> [Your instructions] Copy each line holding the string "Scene".

━━━ Dataset entries ━━━

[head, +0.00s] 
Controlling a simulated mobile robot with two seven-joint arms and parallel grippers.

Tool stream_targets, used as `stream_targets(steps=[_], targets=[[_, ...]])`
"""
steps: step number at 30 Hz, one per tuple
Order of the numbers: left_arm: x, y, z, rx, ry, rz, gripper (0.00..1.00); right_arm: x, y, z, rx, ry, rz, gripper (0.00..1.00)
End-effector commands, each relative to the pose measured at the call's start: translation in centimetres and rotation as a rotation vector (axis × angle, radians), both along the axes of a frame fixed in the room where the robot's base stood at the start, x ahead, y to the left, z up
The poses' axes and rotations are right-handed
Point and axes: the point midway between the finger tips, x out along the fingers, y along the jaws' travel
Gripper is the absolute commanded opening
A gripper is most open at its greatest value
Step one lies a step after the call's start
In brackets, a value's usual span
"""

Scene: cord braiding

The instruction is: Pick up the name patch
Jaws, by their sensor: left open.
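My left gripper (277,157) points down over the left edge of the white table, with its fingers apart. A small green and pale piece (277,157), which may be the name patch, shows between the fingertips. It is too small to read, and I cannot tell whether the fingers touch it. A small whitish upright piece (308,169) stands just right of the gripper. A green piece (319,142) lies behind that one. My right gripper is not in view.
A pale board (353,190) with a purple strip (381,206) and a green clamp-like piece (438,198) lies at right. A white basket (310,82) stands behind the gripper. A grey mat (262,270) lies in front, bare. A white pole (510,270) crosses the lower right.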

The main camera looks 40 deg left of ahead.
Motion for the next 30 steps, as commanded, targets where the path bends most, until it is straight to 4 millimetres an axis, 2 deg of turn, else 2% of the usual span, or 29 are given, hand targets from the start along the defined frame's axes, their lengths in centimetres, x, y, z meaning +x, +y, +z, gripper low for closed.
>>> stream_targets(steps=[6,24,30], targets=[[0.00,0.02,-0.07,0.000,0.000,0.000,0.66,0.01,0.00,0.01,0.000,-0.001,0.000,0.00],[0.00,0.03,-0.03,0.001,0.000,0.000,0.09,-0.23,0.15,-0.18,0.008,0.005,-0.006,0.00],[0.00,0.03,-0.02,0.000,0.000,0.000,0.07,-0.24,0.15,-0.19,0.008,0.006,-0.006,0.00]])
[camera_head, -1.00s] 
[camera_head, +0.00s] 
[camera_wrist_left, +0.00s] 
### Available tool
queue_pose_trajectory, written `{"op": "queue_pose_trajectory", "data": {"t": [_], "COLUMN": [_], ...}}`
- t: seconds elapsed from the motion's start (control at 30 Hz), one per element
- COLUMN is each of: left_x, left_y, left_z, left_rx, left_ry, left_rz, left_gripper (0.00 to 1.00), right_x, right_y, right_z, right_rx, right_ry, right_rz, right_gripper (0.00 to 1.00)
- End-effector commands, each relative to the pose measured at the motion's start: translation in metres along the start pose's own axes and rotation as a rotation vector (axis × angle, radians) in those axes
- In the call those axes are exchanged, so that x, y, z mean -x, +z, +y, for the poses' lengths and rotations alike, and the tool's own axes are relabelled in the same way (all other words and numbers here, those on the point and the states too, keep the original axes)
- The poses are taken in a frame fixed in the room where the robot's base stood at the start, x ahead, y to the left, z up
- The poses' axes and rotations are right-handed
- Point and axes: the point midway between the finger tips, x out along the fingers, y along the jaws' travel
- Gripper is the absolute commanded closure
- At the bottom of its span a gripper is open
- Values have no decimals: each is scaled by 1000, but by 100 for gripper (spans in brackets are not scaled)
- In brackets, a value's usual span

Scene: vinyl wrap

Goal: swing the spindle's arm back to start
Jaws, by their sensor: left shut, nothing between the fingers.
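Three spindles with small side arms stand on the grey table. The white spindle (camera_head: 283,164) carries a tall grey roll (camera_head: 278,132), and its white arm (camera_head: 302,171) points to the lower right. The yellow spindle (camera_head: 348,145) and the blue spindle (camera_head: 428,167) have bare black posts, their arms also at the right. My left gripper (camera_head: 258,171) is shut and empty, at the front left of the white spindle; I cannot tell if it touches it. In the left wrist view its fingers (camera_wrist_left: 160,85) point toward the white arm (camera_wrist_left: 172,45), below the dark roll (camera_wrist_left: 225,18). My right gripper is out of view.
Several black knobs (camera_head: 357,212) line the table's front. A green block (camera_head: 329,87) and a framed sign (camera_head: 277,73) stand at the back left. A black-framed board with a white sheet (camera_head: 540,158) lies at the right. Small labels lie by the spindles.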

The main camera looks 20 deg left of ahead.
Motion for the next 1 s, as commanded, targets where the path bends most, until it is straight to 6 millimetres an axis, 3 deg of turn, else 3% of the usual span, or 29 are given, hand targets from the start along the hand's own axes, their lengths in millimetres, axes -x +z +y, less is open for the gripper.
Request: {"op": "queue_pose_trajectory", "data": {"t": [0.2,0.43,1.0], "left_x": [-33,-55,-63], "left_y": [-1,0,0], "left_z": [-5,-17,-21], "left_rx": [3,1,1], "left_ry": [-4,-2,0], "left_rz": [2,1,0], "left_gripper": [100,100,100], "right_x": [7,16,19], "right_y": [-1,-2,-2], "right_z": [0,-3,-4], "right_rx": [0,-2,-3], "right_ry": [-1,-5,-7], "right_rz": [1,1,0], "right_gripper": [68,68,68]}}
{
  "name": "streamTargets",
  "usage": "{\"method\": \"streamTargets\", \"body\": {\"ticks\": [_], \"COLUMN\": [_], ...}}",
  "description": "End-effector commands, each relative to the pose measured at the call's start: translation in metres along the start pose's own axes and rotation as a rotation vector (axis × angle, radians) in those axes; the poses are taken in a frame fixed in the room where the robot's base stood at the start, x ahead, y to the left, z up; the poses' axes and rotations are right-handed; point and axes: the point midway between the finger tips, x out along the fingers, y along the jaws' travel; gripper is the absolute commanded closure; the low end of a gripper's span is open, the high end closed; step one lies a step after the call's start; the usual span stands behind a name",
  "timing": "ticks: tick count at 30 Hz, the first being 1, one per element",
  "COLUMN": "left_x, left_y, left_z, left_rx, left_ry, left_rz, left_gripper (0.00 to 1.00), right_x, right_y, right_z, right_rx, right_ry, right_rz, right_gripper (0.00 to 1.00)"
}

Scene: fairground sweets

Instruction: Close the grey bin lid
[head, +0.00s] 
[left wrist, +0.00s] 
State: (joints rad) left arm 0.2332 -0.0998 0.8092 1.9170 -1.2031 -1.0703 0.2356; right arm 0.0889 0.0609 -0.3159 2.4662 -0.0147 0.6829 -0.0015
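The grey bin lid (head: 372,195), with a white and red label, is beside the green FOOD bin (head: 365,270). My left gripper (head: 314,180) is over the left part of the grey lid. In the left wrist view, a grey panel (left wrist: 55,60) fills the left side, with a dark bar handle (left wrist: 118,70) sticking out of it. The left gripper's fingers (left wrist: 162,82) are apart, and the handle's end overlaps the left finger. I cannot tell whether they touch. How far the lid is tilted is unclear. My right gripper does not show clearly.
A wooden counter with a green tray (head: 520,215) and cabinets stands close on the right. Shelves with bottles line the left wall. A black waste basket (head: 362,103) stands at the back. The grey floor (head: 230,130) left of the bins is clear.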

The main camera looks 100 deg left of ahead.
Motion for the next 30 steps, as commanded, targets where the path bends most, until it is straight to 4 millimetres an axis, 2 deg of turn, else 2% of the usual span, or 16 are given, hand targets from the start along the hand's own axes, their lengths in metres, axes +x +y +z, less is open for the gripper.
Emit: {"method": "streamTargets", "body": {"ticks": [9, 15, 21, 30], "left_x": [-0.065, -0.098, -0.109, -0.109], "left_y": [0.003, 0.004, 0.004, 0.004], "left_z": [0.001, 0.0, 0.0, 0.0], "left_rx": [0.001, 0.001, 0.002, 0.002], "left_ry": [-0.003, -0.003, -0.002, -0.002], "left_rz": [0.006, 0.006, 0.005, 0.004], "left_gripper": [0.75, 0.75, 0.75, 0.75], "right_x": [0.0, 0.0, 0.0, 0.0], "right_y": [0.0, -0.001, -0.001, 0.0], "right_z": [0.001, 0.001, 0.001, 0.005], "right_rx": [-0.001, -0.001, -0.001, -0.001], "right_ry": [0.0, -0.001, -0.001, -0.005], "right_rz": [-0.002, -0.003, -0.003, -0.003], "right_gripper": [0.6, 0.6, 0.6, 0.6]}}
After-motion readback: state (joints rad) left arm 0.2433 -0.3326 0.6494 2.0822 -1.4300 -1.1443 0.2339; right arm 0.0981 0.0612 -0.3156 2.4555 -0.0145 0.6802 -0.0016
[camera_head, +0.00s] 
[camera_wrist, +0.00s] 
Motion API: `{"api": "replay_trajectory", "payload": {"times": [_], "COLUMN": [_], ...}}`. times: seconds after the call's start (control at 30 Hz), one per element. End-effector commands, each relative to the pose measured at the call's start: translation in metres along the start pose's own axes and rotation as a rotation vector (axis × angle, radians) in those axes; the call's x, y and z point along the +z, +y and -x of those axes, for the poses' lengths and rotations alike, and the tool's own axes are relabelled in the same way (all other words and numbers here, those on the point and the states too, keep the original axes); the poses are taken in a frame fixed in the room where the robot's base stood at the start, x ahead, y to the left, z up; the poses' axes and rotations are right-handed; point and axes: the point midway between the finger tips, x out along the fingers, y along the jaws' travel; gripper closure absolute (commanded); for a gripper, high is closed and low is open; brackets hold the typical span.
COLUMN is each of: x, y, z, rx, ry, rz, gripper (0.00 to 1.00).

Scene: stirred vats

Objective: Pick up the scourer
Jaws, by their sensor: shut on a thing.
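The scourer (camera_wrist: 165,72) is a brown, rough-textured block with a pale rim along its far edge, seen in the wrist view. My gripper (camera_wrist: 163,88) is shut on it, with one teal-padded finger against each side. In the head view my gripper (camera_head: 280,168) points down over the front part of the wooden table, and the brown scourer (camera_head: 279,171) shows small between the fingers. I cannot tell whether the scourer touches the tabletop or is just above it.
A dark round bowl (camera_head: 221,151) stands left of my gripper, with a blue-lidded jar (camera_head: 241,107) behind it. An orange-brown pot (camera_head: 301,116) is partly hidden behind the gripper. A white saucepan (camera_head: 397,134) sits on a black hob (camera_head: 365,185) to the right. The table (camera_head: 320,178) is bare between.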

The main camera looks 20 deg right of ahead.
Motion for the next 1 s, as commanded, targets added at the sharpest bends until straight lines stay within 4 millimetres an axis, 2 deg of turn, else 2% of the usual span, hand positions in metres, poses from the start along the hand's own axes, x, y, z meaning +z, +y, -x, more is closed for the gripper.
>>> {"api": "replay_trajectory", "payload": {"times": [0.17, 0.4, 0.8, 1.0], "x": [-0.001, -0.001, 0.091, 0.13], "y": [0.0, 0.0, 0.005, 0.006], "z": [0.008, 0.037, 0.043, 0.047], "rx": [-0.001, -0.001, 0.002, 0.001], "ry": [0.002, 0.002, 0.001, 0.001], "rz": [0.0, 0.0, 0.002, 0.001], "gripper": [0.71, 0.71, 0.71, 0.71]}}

━━━

> [Response]
Scene: cord braiding
Scene: vinyl wrap
Scene: fairground sweets
Scene: stirred vats

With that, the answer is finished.